Al bajar la participación de TVE en el reparto de la llamada «tarta
publicitaria», Tele 5 y Antena 3 pueden salir más o menos indemnes de la
operación, con lo que el Gobierno ha conseguido que renuncien a la vía
judicial.
Que
el acuerdo vaya a plasmarse mediante una enmienda a la Ley de Presupuestos
Generales del Estado es indicativo de lo que va a suponer: la reducción de
ingresos de TVE se verá compensada a cuenta de las arcas públicas, es decir,
del dinero de los contribuyentes. Dicho de otro modo: la aparición de Cuatro va
a correr a cargo de quienes nos retratamos anualmente con el IRPF.
La
directora general de RTVE, Carmen Caffarel, ha montado en cólera y ha
arremetido contra Antena 3 y Tele 5 por su «voracidad» en la captación de
publicidad. El reproche es ridículo, y ella lo sabe. Que las cadenas privadas
aspiren a no perder su tajada está en el orden natural de las cosas. La
responsabilidad de lo sucedido recae sobre el Gobierno, que ha decidido pagar
el peaje del favor concedido a Sogecable con dinero de RTVE.
Caffarel
afirma que las televisiones privadas quieren acabar con la pública. Pero hay
diversos modos de acabar con la televisión pública. También desde dentro. Por
ejemplo, gestionándola como si fuera una televisión privada, con el mismo
bombardeo publicitario y el mismo predominio de lo zafio y lo populachero en la
programación. De ese modo, sólo se distingue de las privadas en que sus
servicios informativos respaldan incondicionalmente al Gobierno de turno. Otra
vía para acabar con la televisión pública, más sutil pero no menos eficaz, es
la que proponen quienes quisieran que actuara como «subsidiaria» de la TV
privada, convirtiéndose en un producto de cierto nivel cultural, pero
minoritario, marginal, sin capacidad para interesar a amplios sectores de la
población e influir sobre ellos. En ese sentido, conviene no olvidar que las
televisiones públicas —incluidas las autonómicas— se diferencian de las
privadas en un punto esencial: no es imposible hacerlas cambiar de orientación,
urnas mediantes.
De
todos modos, si se trata de mejorar las finanzas de RTVE, hay que considerar no
sólo sus ingresos, sino también sus gastos.

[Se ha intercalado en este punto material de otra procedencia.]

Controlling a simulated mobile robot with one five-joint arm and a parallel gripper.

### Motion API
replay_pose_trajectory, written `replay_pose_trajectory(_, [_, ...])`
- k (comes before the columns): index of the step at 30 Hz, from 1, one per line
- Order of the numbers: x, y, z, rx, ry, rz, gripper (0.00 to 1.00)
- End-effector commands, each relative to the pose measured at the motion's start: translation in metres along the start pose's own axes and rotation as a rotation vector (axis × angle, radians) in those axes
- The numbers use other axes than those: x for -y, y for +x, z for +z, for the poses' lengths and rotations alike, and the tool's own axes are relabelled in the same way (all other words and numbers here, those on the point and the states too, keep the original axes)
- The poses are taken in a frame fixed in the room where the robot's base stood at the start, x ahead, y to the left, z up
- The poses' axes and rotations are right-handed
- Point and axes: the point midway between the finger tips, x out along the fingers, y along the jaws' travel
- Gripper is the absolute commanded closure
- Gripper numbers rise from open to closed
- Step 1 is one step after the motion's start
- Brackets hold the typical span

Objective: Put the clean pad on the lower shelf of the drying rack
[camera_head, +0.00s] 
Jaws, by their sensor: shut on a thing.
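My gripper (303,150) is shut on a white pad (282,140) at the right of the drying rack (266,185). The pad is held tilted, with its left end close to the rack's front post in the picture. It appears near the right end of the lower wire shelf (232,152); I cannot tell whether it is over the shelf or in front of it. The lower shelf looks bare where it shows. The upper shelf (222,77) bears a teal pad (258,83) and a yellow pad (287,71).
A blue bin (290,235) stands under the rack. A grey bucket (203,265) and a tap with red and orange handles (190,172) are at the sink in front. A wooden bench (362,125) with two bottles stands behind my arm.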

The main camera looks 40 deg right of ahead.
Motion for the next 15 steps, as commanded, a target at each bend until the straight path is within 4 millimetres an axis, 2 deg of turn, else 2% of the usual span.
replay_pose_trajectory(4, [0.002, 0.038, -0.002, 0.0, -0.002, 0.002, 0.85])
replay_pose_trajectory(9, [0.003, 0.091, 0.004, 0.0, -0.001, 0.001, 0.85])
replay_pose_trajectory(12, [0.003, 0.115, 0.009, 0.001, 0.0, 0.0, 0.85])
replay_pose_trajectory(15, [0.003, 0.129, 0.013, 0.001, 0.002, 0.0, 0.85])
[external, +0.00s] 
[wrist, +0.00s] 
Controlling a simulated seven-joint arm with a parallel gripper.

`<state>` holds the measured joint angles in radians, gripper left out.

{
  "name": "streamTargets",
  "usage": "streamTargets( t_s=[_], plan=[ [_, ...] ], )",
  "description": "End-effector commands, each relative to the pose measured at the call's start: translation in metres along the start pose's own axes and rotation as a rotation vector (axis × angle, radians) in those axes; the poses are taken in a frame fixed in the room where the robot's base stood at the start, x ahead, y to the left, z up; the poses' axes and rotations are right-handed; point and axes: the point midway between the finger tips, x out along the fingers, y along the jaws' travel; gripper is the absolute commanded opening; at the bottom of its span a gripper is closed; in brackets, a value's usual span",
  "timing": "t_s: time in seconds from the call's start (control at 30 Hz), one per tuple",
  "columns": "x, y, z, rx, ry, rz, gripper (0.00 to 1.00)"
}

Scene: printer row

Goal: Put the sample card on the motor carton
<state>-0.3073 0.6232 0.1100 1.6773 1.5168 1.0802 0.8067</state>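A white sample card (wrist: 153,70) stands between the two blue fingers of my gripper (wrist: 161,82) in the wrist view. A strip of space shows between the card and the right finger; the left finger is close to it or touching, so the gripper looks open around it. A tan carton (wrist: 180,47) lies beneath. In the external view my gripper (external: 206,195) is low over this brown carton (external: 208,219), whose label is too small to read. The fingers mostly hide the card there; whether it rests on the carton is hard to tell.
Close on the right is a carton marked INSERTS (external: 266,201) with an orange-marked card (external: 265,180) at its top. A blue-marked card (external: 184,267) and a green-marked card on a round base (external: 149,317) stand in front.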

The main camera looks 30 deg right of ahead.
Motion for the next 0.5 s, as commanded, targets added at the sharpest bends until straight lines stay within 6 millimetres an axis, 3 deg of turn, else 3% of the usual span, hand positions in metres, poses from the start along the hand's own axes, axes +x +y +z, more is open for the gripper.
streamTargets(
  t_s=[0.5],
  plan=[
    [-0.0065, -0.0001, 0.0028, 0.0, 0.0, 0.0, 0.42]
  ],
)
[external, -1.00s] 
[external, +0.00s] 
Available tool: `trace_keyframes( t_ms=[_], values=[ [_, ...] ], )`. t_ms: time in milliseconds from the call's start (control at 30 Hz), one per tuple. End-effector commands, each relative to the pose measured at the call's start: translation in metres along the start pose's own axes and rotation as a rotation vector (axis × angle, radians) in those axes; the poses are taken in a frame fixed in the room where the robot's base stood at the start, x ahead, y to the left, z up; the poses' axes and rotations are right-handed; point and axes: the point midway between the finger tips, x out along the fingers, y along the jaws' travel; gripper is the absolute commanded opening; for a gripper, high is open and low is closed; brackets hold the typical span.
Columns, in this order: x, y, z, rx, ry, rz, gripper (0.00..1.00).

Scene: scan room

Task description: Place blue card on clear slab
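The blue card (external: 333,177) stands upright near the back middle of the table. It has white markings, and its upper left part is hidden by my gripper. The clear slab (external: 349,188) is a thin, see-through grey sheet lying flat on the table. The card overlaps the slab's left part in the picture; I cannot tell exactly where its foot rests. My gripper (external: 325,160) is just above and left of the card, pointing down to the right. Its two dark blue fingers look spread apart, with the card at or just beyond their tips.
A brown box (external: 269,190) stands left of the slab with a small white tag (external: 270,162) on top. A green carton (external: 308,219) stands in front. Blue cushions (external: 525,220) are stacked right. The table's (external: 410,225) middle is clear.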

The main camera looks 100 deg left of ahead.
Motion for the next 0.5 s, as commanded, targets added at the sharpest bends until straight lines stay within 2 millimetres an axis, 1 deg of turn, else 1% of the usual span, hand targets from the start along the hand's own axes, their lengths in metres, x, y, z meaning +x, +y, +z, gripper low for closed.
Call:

El «ente público» gasta todos los
años cantidades astronómicas procurándose en el mercado recursos materiales y
humanos que podría suplir con los que ya cuenta y de los que no se sirve como
debería. Admitamos que la plantilla de RTVE puede exceder sus necesidades. Es
posible que convenga reducirla. Yo no lo sé, pero eso es lo que dicen los que
sí saben. De todos modos, se convendrá conmigo en que el mejor modo para lograr
que sobre personal a barrabarra es encargar los programas a productoras
exteriores a la propia RTVE, como se está haciendo.
A
decir verdad, asisto a todas estas batallas con conciencia de que son
importantes, pero con el convencimiento de que van a acabar mal. Mal para la
consolidación de una televisión pública que merezca el nombre de tal, y mal
para mis intereses como telespectador, cada vez más alérgico a las
programaciones preparadas para el gran público.